Wouldn't changing struct _xmlEntity cause binary compatibility issues with existing binaries since it's defined in the public header file, entities.h?

> Also note that this only happens with
> XML_PARSE_NOENT which is why this wasn't caught by the regression tests.
> 
> Fixed with the following commit:
> 
> https://git.gnome.org/browse/libxml2/commit/
> ?id=3f0627a1ee854dc965bf61dd6466a798b80cf088
> 
> Regression tests for SAX2 callbacks with entity substitution added here:
> 
> https://git.gnome.org/browse/libxml2/commit/
> ?id=dbaab1f3693bfa3bf27772371542f321f47539fd
> 
> I also checked that there aren't any other regressions since 2.9.0.

Thanks for landing my patch, and adding more tests!
Comment 14 Nick Wellnhofer 2017-06-20 10:07:34 UTC
> Wouldn't changing struct _xmlEntity cause binary compatibility issues with
> existing binaries since it's defined in the public header file, entities.h?
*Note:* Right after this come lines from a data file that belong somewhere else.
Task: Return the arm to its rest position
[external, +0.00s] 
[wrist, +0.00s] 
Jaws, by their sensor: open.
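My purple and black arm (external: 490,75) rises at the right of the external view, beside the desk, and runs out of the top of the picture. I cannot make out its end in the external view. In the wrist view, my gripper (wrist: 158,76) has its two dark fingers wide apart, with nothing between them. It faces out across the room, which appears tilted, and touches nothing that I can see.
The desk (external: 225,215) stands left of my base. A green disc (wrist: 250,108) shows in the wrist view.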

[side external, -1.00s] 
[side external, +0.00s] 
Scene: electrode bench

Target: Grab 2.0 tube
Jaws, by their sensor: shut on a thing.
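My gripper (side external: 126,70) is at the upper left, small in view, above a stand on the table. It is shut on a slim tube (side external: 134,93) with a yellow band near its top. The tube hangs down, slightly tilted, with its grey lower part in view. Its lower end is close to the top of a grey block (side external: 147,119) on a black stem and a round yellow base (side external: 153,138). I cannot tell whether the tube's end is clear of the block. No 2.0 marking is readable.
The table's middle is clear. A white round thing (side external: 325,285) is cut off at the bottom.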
In libxml2, it's always safe to append struct fields. That's because users are expected to always allocate structs using libxml2 functions, so that a wrong struct size is never compiled into client code. If you look at the history of structs like xmlParserCtxt, this has been done many times in the past.